-- SET TASK --
Exclude the pictures, then copy all remaining records exactly.

-- Robot episode rows --
::::::::::
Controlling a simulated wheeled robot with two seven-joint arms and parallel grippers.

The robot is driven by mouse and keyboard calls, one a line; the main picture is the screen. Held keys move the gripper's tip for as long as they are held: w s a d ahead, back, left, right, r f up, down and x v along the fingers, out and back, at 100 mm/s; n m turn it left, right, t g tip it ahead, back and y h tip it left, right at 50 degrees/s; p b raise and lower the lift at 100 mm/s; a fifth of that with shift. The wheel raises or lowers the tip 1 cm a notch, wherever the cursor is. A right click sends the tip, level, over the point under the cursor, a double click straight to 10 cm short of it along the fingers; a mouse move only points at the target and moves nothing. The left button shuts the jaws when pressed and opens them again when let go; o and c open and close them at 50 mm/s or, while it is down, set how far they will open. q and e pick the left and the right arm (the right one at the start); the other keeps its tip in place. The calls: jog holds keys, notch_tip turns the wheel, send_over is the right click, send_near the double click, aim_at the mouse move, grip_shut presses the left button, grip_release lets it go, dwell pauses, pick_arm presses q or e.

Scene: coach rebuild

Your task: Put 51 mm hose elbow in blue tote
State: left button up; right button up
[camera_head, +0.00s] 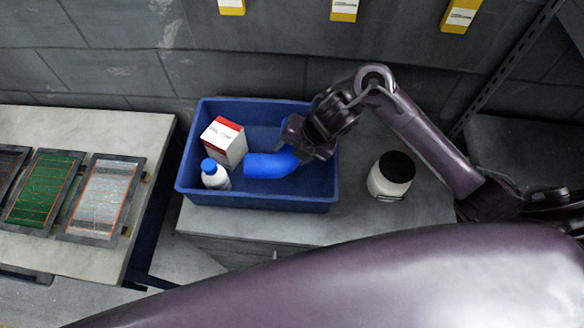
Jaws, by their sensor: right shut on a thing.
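The blue hose elbow (268,165) is a short bent tube inside the outline of the blue tote (255,200). My right gripper (296,150) reaches in from the right over the tote and is shut on the elbow's right end. I cannot tell whether the elbow touches the tote floor. The tote stands on a pale table top and also holds a white and red box (224,143) and a white bottle with a blue cap (214,175), both left of the elbow. My left gripper is not in view.
A white jar with a black lid (391,175) stands right of the tote. Framed panels (103,200) lie on a separate pale table at left. A dark wall with yellow tags (344,9) is behind. Bare table shows between tote and jar.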

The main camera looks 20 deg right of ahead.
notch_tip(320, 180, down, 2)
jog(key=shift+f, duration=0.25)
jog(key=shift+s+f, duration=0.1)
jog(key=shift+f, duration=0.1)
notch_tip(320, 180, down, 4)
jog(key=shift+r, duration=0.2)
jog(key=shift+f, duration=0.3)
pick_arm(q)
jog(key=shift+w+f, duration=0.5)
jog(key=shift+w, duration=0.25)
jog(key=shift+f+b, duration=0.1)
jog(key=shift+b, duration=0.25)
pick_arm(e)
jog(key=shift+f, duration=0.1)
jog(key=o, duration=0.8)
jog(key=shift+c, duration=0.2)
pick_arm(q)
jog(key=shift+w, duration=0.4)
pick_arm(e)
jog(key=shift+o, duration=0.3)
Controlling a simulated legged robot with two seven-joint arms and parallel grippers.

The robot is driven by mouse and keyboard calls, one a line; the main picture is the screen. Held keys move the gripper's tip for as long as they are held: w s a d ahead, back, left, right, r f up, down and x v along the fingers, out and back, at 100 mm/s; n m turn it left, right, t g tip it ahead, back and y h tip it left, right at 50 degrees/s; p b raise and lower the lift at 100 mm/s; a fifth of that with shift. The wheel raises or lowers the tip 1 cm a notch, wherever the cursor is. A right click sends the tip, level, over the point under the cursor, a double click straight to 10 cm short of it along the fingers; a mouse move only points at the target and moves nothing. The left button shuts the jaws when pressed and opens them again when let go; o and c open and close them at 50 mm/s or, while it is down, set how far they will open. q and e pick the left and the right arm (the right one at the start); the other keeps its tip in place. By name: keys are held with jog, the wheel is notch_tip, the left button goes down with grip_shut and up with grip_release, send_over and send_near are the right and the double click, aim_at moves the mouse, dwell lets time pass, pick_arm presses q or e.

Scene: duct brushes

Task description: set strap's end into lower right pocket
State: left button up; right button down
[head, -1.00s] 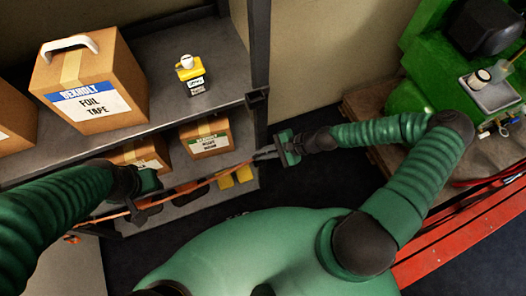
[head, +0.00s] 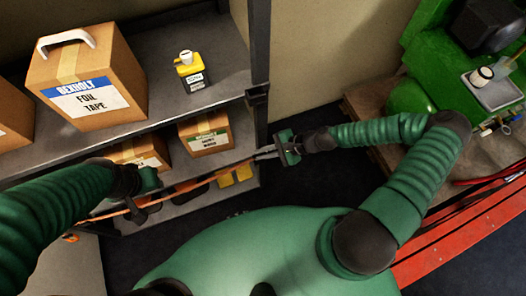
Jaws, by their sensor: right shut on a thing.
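An orange strap (head: 190,184) runs across the front of the lower shelf, from the lower left up to the right. My right gripper (head: 265,153) is shut on the strap's right end, close to the dark right shelf post (head: 259,60). My left gripper (head: 138,205) is at the strap's left part, in front of the lower shelf. Its fingers are dark and partly hidden, so I cannot tell how far they are closed. A small dark bracket (head: 257,96) sits on the post above the right gripper. I cannot make out the lower right pocket.
A foil tape carton (head: 125,75) and a yellow-black bottle (head: 192,72) stand on the upper shelf (head: 215,50). Small cartons (head: 205,135) and yellow items (head: 236,175) are on the lower shelf. A green machine (head: 415,85) and red rails (head: 470,225) stand right.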

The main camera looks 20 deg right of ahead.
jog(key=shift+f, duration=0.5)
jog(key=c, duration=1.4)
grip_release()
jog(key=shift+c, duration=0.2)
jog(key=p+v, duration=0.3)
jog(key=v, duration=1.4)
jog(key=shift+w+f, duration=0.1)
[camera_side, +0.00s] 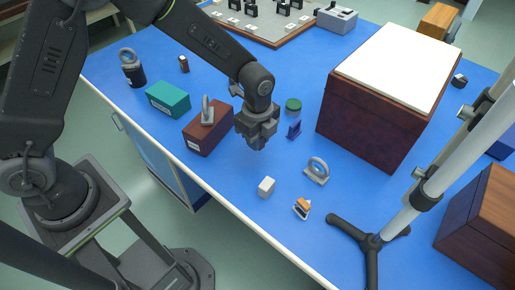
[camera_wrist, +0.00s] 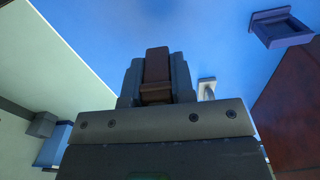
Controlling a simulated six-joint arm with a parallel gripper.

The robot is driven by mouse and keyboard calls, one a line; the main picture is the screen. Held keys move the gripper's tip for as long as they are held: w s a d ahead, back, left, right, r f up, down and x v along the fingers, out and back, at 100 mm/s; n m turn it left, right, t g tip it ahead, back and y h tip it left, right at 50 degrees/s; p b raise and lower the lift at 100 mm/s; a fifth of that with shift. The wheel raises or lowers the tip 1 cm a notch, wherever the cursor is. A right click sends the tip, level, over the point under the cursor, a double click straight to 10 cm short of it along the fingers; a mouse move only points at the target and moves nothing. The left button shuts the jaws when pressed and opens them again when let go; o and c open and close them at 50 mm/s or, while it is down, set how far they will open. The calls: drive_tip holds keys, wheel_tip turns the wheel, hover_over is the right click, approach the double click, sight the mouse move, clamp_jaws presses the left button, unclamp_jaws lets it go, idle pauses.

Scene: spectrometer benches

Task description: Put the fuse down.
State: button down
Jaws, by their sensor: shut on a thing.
::::::::::
-- EXERCISE ANSWER --
Controlling a simulated wheeled robot with two seven-joint arms and parallel grippers.

The robot is driven by mouse and keyboard calls, one a line; the main picture is the screen. Held keys move the gripper's tip for as long as they are held: w s a d ahead, back, left, right, r f up, down and x v along the fingers, out and back, at 100 mm/s; n m turn it left, right, t g tip it ahead, back and y h tip it left, right at 50 degrees/s; p b raise and lower the lift at 100 mm/s; a fifth of that with shift. The wheel raises or lowers the tip 1 cm a notch, wherever the cursor is. A right click sends the tip, level, over the point under the cursor, a double click straight to 10 cm short of it along the fingers; a mouse move only points at the target and moves nothing. The left button shuts the jaws when pressed and opens them again when let go; o and c open and close them at 50 mm/s or, while it is down, set how far they will open. q and e pick the left and the right arm (the right one at the start); the other keeps its tip in place. The calls: jog holds keys, notch_tip turns the wheel, send_over is the right click, send_near the double click, aim_at the mouse move, grip_shut presses the left button, grip_release lets it go, dwell pauses, pick_arm presses q or e.

Scene: coach rebuild

Your task: Put 51 mm hose elbow in blue tote
State: left button up; right button up
[camera_head, +0.00s] 
Jaws, by their sensor: right shut on a thing.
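The blue hose elbow (268,165) is a short bent tube inside the outline of the blue tote (255,200). My right gripper (296,150) reaches in from the right over the tote and is shut on the elbow's right end. I cannot tell whether the elbow touches the tote floor. The tote stands on a pale table top and also holds a white and red box (224,143) and a white bottle with a blue cap (214,175), both left of the elbow. My left gripper is not in view.
A white jar with a black lid (391,175) stands right of the tote. Framed panels (103,200) lie on a separate pale table at left. A dark wall with yellow tags (344,9) is behind. Bare table shows between tote and jar.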

The main camera looks 20 deg right of ahead.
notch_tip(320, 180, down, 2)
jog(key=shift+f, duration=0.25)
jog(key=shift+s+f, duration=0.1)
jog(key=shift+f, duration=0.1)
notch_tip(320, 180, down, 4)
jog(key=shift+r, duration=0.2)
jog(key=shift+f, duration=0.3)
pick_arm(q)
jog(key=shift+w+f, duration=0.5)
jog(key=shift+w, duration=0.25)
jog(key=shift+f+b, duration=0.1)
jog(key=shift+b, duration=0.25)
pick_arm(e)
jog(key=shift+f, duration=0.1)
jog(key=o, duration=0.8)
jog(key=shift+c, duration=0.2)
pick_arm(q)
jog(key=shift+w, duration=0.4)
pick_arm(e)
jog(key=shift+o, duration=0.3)
Controlling a simulated legged robot with two seven-joint arms and parallel grippers.

The robot is driven by mouse and keyboard calls, one a line; the main picture is the screen. Held keys move the gripper's tip for as long as they are held: w s a d ahead, back, left, right, r f up, down and x v along the fingers, out and back, at 100 mm/s; n m turn it left, right, t g tip it ahead, back and y h tip it left, right at 50 degrees/s; p b raise and lower the lift at 100 mm/s; a fifth of that with shift. The wheel raises or lowers the tip 1 cm a notch, wherever the cursor is. A right click sends the tip, level, over the point under the cursor, a double click straight to 10 cm short of it along the fingers; a mouse move only points at the target and moves nothing. The left button shuts the jaws when pressed and opens them again when let go; o and c open and close them at 50 mm/s or, while it is down, set how far they will open. q and e pick the left and the right arm (the right one at the start); the other keeps its tip in place. By name: keys are held with jog, the wheel is notch_tip, the left button goes down with grip_shut and up with grip_release, send_over and send_near are the right and the double click, aim_at moves the mouse, dwell lets time pass, pick_arm presses q or e.

Scene: duct brushes

Task description: set strap's end into lower right pocket
State: left button up; right button down
[head, -1.00s] 
[head, +0.00s] 
Jaws, by their sensor: right shut on a thing.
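An orange strap (head: 190,184) runs across the front of the lower shelf, from the lower left up to the right. My right gripper (head: 265,153) is shut on the strap's right end, close to the dark right shelf post (head: 259,60). My left gripper (head: 138,205) is at the strap's left part, in front of the lower shelf. Its fingers are dark and partly hidden, so I cannot tell how far they are closed. A small dark bracket (head: 257,96) sits on the post above the right gripper. I cannot make out the lower right pocket.
A foil tape carton (head: 125,75) and a yellow-black bottle (head: 192,72) stand on the upper shelf (head: 215,50). Small cartons (head: 205,135) and yellow items (head: 236,175) are on the lower shelf. A green machine (head: 415,85) and red rails (head: 470,225) stand right.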

The main camera looks 20 deg right of ahead.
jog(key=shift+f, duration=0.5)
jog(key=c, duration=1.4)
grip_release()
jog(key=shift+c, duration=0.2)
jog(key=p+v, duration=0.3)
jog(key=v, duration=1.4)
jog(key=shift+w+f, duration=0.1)
[camera_side, +0.00s] 
[camera_wrist, +0.00s] 
Controlling a simulated six-joint arm with a parallel gripper.

The robot is driven by mouse and keyboard calls, one a line; the main picture is the screen. Held keys move the gripper's tip for as long as they are held: w s a d ahead, back, left, right, r f up, down and x v along the fingers, out and back, at 100 mm/s; n m turn it left, right, t g tip it ahead, back and y h tip it left, right at 50 degrees/s; p b raise and lower the lift at 100 mm/s; a fifth of that with shift. The wheel raises or lowers the tip 1 cm a notch, wherever the cursor is. A right click sends the tip, level, over the point under the cursor, a double click straight to 10 cm short of it along the fingers; a mouse move only points at the target and moves nothing. The left button shuts the jaws when pressed and opens them again when let go; o and c open and close them at 50 mm/s or, while it is down, set how far they will open. The calls: drive_tip holds keys, wheel_tip turns the wheel, hover_over is the right click, approach the double click, sight the mouse move, clamp_jaws presses the left button, unclamp_jaws lets it go, idle pauses.

Scene: spectrometer benches

Task description: Put the fuse down.
State: button down
Jaws, by their sensor: shut on a thing.

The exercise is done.